This last letter by George is subscribed in Barrie's hand: "This is the last letter, and was written a few hours before his death. I knew he was killed before I got it."
[27 October 1915] Typed letter signed from the Military Secretary at the War Office, to Barrie, informing him that a report has been received from Army Head Quarters in the Field stating that "the late 2nd Lieutenant G.L. Davies, King's Royal Rifle Corps, was buried at Voormezeele on the left of the road from Krustraathoek on the entrance to the Village of Voormezeele..."
George had been killed on Monday March 15. By the Tuesday Barrie had received the news, and later that day telegrams arrived from the King and Queen conveying their sympathies, together with other telegrams and letters of condolence as the news spread that one of Barrie's adopted boys had been killed. Soon afterwards George's last letter arrived (see Birkin, p.244).
a remarkably poignant series of letters from one of the models for peter pan, and the creator of the line "to die will be an awfully big adventure" It had been the five year-old George with whom Barrie had had the conversations and games in Kensington Gardens in the years around the turn of the century which inspired the Peter Pan story, as Barrie himself recorded in the fictional version of their friendship, The Little White Bird: "First I tell [the story] to him, and then he tells it to me, the understanding being that it is quite a different story; and then I retell it with his additions, and so we go on until no one could say whether it is more his story or mine.

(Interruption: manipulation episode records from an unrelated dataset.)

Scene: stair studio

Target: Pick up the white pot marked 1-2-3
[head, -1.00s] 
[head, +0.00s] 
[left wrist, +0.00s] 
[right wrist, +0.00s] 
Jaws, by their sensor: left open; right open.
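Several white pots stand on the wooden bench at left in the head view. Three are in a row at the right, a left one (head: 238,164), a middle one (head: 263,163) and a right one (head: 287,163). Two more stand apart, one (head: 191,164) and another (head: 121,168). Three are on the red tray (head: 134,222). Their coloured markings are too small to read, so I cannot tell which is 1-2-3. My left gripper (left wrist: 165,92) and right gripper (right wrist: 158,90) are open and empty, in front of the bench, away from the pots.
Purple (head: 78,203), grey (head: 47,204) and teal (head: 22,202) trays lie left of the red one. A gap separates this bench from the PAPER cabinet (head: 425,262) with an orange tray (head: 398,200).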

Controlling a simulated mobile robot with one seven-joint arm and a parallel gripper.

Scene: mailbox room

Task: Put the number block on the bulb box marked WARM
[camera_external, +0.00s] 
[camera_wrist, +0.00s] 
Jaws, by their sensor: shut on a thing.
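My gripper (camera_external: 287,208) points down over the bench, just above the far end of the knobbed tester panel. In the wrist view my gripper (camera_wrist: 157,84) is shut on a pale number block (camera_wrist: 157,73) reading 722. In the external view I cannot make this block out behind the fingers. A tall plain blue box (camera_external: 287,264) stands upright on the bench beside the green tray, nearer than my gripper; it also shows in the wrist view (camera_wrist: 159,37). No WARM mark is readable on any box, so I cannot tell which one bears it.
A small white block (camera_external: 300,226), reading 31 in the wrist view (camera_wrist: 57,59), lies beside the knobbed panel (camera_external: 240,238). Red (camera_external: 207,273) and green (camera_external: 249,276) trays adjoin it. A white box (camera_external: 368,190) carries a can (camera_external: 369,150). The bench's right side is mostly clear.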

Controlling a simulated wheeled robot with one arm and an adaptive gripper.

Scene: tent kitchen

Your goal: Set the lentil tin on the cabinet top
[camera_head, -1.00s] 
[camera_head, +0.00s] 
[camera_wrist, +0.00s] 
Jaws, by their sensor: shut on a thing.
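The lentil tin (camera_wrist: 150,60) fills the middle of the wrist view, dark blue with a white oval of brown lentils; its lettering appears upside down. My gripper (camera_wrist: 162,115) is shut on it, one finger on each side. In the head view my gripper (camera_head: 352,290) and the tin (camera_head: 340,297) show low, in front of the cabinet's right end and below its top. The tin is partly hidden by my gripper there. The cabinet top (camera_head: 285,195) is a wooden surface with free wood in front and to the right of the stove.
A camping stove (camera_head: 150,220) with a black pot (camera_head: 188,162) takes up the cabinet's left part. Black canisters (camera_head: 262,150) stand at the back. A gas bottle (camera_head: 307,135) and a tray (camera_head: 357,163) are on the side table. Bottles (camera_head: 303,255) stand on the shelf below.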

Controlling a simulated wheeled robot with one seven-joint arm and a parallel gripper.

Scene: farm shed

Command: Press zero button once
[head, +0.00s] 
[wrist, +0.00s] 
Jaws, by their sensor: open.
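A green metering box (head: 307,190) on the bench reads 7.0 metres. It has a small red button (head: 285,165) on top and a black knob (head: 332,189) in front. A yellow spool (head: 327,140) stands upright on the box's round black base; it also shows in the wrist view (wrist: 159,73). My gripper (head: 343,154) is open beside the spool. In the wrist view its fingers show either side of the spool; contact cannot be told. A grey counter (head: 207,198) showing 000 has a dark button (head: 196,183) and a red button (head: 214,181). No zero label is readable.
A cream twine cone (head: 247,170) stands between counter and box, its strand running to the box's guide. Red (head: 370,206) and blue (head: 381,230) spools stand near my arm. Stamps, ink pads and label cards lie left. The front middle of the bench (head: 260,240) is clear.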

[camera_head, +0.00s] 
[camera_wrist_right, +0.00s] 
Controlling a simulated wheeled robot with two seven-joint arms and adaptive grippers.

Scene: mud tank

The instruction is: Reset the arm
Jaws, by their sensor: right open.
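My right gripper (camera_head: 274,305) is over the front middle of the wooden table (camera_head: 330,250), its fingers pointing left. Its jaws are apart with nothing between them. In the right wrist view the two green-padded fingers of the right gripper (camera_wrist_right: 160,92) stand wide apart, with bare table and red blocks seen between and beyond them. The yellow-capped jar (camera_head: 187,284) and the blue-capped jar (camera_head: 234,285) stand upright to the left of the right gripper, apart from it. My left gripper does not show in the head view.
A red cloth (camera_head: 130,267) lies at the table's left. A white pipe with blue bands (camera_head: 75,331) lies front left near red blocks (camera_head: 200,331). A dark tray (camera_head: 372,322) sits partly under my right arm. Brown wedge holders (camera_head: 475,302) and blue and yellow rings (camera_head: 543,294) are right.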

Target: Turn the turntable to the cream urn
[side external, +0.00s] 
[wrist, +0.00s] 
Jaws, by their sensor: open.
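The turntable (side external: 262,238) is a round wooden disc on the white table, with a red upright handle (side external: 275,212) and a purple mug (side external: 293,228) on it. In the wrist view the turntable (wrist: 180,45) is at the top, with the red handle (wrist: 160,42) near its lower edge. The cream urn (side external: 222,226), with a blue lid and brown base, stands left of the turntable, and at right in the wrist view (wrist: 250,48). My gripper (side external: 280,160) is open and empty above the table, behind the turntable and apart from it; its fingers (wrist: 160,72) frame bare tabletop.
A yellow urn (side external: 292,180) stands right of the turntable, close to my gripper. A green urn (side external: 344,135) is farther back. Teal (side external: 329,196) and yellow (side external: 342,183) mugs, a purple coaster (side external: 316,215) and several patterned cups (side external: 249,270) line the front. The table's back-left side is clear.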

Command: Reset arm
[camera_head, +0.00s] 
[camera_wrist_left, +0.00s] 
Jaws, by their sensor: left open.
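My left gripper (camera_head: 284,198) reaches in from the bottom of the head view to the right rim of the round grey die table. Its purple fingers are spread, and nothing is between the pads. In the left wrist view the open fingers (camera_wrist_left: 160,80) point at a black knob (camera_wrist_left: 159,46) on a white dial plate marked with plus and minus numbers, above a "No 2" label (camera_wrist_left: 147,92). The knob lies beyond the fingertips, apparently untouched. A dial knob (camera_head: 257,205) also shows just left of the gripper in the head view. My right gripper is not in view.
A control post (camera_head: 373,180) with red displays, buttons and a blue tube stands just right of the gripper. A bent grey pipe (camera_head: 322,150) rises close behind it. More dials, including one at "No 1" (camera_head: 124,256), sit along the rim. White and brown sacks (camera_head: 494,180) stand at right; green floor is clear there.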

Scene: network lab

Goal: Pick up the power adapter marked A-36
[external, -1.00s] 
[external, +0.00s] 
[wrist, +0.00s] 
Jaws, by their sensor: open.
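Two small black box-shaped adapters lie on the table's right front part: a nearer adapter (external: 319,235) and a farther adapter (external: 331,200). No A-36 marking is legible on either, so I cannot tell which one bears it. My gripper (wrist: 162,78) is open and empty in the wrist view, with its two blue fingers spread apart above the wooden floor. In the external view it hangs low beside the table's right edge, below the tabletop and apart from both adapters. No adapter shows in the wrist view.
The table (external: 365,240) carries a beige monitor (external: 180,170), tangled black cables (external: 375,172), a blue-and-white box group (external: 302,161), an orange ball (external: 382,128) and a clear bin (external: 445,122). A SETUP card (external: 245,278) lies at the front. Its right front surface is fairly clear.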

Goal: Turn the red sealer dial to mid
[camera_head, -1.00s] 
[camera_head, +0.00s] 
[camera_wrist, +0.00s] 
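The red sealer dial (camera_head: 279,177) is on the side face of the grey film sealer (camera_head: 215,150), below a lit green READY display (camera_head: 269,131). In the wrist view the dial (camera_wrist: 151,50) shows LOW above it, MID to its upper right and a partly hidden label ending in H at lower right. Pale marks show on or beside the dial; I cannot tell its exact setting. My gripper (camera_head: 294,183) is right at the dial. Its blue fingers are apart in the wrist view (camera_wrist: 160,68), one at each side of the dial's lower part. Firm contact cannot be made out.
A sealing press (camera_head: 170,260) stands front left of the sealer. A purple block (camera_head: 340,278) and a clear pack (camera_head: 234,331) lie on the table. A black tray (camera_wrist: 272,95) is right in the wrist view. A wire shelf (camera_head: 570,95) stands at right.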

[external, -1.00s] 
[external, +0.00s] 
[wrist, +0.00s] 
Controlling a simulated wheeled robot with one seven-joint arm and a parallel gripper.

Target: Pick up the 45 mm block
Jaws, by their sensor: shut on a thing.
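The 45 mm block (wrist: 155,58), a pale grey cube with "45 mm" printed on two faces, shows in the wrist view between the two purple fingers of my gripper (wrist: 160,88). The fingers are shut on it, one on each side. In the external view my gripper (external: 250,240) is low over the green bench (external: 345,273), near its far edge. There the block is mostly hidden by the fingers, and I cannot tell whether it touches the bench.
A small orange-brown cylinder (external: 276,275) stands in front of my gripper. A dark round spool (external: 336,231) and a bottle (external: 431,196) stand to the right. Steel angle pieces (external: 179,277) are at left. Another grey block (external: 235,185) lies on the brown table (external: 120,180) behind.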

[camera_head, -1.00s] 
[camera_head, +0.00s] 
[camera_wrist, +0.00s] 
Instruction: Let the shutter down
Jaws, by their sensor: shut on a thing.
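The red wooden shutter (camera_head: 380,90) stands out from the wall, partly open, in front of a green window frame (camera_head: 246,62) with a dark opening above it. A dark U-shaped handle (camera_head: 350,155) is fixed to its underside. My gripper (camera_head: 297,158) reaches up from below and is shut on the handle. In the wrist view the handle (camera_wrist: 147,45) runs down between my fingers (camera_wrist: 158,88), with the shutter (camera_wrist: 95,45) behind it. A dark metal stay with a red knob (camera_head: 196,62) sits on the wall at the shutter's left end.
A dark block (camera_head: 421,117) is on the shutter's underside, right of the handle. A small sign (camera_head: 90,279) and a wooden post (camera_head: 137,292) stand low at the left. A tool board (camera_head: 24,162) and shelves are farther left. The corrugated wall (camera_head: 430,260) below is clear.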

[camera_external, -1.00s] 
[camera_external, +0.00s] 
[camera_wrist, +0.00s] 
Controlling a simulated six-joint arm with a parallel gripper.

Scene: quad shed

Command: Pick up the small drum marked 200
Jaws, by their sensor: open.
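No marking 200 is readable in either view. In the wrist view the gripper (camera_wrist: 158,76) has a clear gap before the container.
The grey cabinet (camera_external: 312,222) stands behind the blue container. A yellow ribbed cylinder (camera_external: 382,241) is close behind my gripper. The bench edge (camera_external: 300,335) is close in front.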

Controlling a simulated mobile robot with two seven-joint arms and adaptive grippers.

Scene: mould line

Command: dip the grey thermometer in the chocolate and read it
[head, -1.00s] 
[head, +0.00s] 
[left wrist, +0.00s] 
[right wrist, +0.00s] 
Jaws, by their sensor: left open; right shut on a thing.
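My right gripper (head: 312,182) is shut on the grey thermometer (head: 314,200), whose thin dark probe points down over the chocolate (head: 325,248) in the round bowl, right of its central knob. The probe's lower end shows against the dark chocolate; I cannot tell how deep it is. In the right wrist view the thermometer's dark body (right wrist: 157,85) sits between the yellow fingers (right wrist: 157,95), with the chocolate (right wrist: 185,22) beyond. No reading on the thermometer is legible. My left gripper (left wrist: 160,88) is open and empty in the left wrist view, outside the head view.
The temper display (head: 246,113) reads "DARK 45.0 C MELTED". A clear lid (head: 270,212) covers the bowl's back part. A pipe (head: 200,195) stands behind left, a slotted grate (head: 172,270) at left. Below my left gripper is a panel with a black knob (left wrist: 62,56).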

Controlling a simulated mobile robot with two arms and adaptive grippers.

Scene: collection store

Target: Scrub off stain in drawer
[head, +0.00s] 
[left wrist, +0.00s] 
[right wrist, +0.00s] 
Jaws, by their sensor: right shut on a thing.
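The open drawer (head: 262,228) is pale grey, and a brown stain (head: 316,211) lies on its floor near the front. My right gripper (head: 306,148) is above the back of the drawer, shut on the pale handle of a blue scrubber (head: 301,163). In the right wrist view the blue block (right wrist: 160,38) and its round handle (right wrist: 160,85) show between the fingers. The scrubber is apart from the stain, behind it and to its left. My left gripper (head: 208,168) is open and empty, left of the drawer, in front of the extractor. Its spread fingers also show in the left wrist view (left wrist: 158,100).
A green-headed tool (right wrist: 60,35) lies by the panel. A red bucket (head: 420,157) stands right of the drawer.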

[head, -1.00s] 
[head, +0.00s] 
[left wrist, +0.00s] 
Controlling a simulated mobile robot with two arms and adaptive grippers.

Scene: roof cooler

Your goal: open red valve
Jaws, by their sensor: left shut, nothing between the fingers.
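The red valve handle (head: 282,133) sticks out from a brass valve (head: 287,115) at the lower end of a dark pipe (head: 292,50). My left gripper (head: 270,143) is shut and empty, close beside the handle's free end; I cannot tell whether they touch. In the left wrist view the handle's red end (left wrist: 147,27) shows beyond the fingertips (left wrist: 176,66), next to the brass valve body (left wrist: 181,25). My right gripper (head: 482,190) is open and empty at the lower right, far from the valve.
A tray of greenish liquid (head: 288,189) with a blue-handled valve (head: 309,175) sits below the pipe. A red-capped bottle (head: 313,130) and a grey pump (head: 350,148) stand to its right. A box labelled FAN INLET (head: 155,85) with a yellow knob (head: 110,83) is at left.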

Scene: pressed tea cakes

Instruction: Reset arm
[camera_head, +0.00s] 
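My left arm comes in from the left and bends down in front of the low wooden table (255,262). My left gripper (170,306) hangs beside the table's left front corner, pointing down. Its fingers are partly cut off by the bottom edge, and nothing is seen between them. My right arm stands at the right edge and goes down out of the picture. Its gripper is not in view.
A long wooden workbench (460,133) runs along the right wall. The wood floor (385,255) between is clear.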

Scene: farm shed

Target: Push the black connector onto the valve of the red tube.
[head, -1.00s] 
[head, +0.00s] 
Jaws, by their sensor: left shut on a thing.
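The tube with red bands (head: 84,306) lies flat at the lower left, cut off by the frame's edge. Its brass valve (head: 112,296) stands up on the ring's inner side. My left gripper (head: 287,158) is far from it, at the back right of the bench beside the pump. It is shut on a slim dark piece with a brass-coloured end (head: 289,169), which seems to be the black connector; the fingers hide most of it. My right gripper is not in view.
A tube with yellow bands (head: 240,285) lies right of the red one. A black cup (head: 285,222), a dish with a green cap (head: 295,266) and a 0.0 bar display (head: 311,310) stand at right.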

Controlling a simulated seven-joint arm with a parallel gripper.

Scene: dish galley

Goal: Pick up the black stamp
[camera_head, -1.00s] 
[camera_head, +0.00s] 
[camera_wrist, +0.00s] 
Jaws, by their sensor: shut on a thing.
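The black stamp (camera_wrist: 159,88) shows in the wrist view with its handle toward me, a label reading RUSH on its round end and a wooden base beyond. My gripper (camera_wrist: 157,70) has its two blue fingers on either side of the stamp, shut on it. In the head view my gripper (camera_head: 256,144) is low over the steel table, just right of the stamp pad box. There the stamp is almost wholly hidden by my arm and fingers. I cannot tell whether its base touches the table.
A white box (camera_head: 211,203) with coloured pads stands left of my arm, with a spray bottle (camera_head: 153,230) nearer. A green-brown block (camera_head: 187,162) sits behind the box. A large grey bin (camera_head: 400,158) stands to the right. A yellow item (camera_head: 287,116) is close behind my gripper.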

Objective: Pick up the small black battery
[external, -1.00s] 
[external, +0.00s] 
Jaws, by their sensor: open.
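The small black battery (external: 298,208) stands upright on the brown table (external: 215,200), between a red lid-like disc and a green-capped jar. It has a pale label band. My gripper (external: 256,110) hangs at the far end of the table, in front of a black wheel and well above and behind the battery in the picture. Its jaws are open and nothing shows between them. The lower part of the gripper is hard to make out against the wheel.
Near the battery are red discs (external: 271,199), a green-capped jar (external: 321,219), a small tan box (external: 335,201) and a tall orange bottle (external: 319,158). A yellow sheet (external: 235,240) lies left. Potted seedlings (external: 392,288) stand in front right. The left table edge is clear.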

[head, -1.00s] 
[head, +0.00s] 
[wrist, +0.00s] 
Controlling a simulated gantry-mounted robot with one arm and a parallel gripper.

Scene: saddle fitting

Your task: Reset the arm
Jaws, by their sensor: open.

In this story of Peter Pan, for instance, the bald narrative and most of the moral reflections are mine, though not all, for this boy can be a stern moralist…". It had also been George who, when Barrie told him the story of Peter Pan escorting the dead children (the "Lost Boys") to Never Never Land, had exclaimed "To die will be an awfully big adventure": a line of course immortalised when Barrie incorporated it into his play. The author dropped the line for the duration of the war, out of consideration for those who had lost loved ones in action: neither he, nor George, could have anticipated that life should follow art so painfully within the space of a few years.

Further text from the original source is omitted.